### Written instruction
Reproduce exactly the lines from the line with "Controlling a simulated" through the line with "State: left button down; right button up", both included, and no other lines.

### Given information
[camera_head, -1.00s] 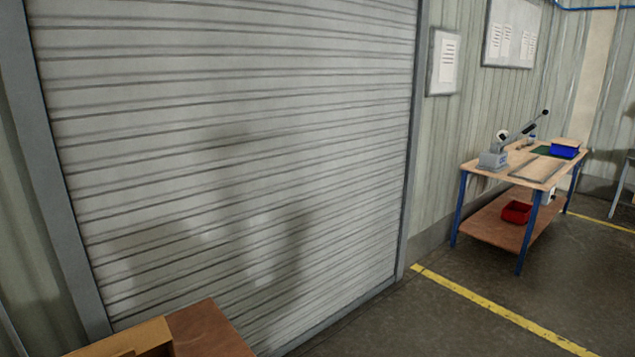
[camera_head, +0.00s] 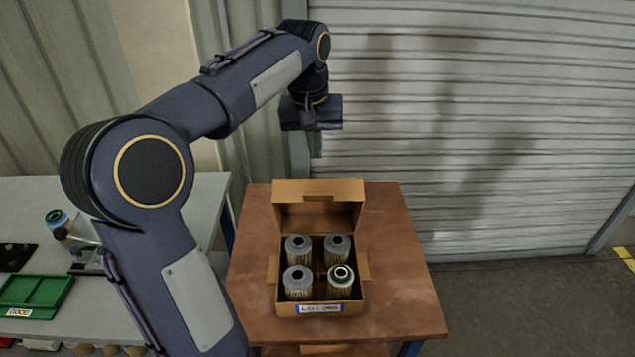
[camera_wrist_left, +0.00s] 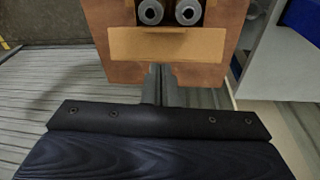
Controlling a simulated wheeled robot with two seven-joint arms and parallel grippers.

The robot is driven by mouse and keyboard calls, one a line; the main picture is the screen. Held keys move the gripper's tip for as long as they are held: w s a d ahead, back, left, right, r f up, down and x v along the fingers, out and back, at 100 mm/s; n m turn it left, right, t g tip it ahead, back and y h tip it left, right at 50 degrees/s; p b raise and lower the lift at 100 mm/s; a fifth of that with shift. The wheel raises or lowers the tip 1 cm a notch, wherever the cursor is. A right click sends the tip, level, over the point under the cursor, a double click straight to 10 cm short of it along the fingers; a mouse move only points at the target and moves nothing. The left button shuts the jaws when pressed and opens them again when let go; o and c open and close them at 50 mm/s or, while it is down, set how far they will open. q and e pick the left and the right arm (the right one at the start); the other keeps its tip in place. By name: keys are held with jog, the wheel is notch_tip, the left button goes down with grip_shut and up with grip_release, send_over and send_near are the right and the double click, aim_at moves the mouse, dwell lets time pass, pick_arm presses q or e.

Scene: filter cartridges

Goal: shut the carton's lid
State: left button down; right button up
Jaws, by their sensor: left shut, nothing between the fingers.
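The cardboard carton (camera_head: 268,270) stands on a brown table, its lid (camera_head: 318,190) raised upright at the back edge and its side flaps spread out. My right gripper is out of view.
The brown table (camera_head: 400,290) has bare room to the right of the carton. A ribbed shutter (camera_head: 490,120) stands behind.

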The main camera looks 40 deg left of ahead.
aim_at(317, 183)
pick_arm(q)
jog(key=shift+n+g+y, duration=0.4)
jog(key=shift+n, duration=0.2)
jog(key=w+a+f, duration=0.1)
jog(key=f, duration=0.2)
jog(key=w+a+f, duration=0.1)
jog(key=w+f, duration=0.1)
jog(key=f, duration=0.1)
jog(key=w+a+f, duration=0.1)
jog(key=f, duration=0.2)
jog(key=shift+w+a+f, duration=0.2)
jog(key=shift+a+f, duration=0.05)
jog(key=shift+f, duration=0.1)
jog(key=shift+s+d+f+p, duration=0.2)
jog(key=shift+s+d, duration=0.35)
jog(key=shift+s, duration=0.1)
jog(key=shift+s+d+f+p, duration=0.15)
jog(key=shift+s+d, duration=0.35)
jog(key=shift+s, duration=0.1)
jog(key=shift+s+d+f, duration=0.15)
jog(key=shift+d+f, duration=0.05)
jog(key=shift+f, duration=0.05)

### Result of the exercise
Controlling a simulated wheeled robot with two seven-joint arms and parallel grippers.

The robot is driven by mouse and keyboard calls, one a line; the main picture is the screen. Held keys move the gripper's tip for as long as they are held: w s a d ahead, back, left, right, r f up, down and x v along the fingers, out and back, at 100 mm/s; n m turn it left, right, t g tip it ahead, back and y h tip it left, right at 50 degrees/s; p b raise and lower the lift at 100 mm/s; a fifth of that with shift. The wheel raises or lowers the tip 1 cm a notch, wherever the cursor is. A right click sends the tip, level, over the point under the cursor, a double click straight to 10 cm short of it along the fingers; a mouse move only points at the target and moves nothing. The left button shuts the jaws when pressed and opens them again when let go; o and c open and close them at 50 mm/s or, while it is down, set how far they will open. q and e pick the left and the right arm (the right one at the start); the other keeps its tip in place. By name: keys are held with jog, the wheel is notch_tip, the left button goes down with grip_shut and up with grip_release, send_over and send_near are the right and the double click, aim_at moves the mouse, dwell lets time pass, pick_arm presses q or e.

Scene: filter cartridges

Goal: shut the carton's lid
State: left button down; right button up

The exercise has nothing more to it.